Verbatim

Code

Tip

This directive is part of basic reStructuredText, but has fewer features than its Sphinx counterparts code-block and literalinclude, which are recommended instead.

References:

Source:

.. code:: java

   public static void main(String[] args) {
     System.out.println("Hello world!");
   }

Result:

public static void main(String[] args) {
  System.out.println("Hello world!");
}

Source:

.. code:: java
   :number-lines:

   public static void main(String[] args) {
     System.out.println("Hello world!");
   }

Result:

1 public static void main(String[] args) {
2   System.out.println("Hello world!");
3 }

Source:

.. code:: java
   :number-lines: 123

   public static void main(String[] args) {
     System.out.println("Hello world!");
   }

Result:

123 public static void main(String[] args) {
124   System.out.println("Hello world!");
125 }

Notes:

  • The language keywords accepted are those accepted by Pygments.

References:

Code Block

Note

This directive is part of Sphinx.

PDF Output

In HTML output, code and code-block look the same, but in PDF output, code-block is rendered inside a boxed area, with small, a2ps-style line numbers outside the boxed area.

Source:

.. code-block:: java

   public static void main(String[] args) {
     System.out.println("Hello world!");
   }

Result:

public static void main(String[] args) {
  System.out.println("Hello world!");
}

Source:

.. code-block:: java
   :linenos:

   public static void main(String[] args) {
     System.out.println("Hello world!");
   }

Result:

1
2
3
public static void main(String[] args) {
  System.out.println("Hello world!");
}

Source:

.. code-block:: java
   :lineno-start: 123

   public static void main(String[] args) {
     System.out.println("Hello world!");
   }

Result:

123
124
125
public static void main(String[] args) {
  System.out.println("Hello world!");
}

Source:

.. code-block:: java
   :emphasize-lines: 2,3

   public static void main(String[] args) {
     // These two lines are highlighted
     System.out.println("Hello world!");
   }

Result:

public static void main(String[] args) {
  // These two lines are highlighted
  System.out.println("Hello world!");
}

Source:

.. code-block:: java
   :caption: Title of the code block

   public static void main(String[] args) {
     System.out.println("Hello world!");
   }

Result:

Title of the code block
public static void main(String[] args) {
  System.out.println("Hello world!");
}

Source:

.. code-block:: java
   :dedent: 8

               These lines have source with 11 leading spaces:
               3 to align with the ``c`` of ``.. code-block``
               (by convention) and 12 proper ones. But the
               result is rendered with only 4 leading spaces,
               after being "de-indented" by 8.

Result:

    These lines have source with 11 leading spaces:
    3 to align with the ``c`` of ``.. code-block``
    (by convention) and 12 proper ones. But the
    result is rendered with only 4 leading spaces,
    after being "de-indented" by 8.

References:

Literal Include

Note

This directive is part of Sphinx.

The literalinclude directive is similar to code-block but takes its source from an external file. It has the same basic options, except that code-block’s direct argument is a Pygments language code whereas literalinclude’s is a file path, meaning the Pygments language keyword is specified with the :language: option instead.

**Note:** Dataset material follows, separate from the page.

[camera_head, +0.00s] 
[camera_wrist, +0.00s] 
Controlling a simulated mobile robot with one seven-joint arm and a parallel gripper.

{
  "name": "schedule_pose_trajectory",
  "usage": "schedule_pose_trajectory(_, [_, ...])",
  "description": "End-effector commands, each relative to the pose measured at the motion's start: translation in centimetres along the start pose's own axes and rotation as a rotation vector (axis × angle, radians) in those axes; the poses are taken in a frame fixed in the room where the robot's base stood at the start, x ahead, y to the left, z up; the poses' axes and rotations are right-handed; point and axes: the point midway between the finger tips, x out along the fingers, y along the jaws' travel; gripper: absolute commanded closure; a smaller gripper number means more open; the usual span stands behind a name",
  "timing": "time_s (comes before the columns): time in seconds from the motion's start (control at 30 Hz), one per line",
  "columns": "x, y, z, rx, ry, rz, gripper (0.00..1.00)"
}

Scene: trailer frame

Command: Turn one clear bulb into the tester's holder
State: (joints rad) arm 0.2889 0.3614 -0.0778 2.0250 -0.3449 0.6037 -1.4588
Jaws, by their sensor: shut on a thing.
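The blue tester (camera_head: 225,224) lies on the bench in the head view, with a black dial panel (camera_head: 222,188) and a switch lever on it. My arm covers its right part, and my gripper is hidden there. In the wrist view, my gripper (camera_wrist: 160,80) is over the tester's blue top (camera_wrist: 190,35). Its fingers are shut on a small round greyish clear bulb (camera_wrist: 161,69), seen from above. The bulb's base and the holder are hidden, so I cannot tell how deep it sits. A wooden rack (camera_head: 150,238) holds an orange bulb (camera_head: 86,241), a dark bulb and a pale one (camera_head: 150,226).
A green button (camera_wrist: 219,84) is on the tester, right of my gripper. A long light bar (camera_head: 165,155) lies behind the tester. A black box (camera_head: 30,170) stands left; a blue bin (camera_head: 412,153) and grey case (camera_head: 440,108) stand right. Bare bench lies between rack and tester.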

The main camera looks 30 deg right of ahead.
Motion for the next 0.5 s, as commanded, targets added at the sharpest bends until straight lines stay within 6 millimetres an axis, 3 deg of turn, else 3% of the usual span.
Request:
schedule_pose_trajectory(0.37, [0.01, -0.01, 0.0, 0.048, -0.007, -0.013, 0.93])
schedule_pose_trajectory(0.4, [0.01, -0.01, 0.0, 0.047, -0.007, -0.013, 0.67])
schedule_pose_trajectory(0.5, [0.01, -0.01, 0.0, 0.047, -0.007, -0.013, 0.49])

It also accepts these additional options:

  • :encoding:: a file encoding like latin-1.
  • :lines:: the comma-separated list of line numbers (e.g. 3) or line number ranges either closed (e.g. 23-45) or open (e.g. -77 or 99-) controls which lines from the external file are actually included.
  • :start-after: and :end-before:: these independent options can be used to include only lines of the external file strictly after or strictly before (respectively) the first line containing the string given as an argument.
  • :start-at: and :end-at:: similar to :start-after: and :end-before:, but also includes the matched line in the output.
  • :prepend: and :append:: prepend or append (respectively) the line given as argument to the output.
  • :diff:: this option accepts another file path as argument and displays the unified diff from the :diff: argument file to the literalinclude argument file.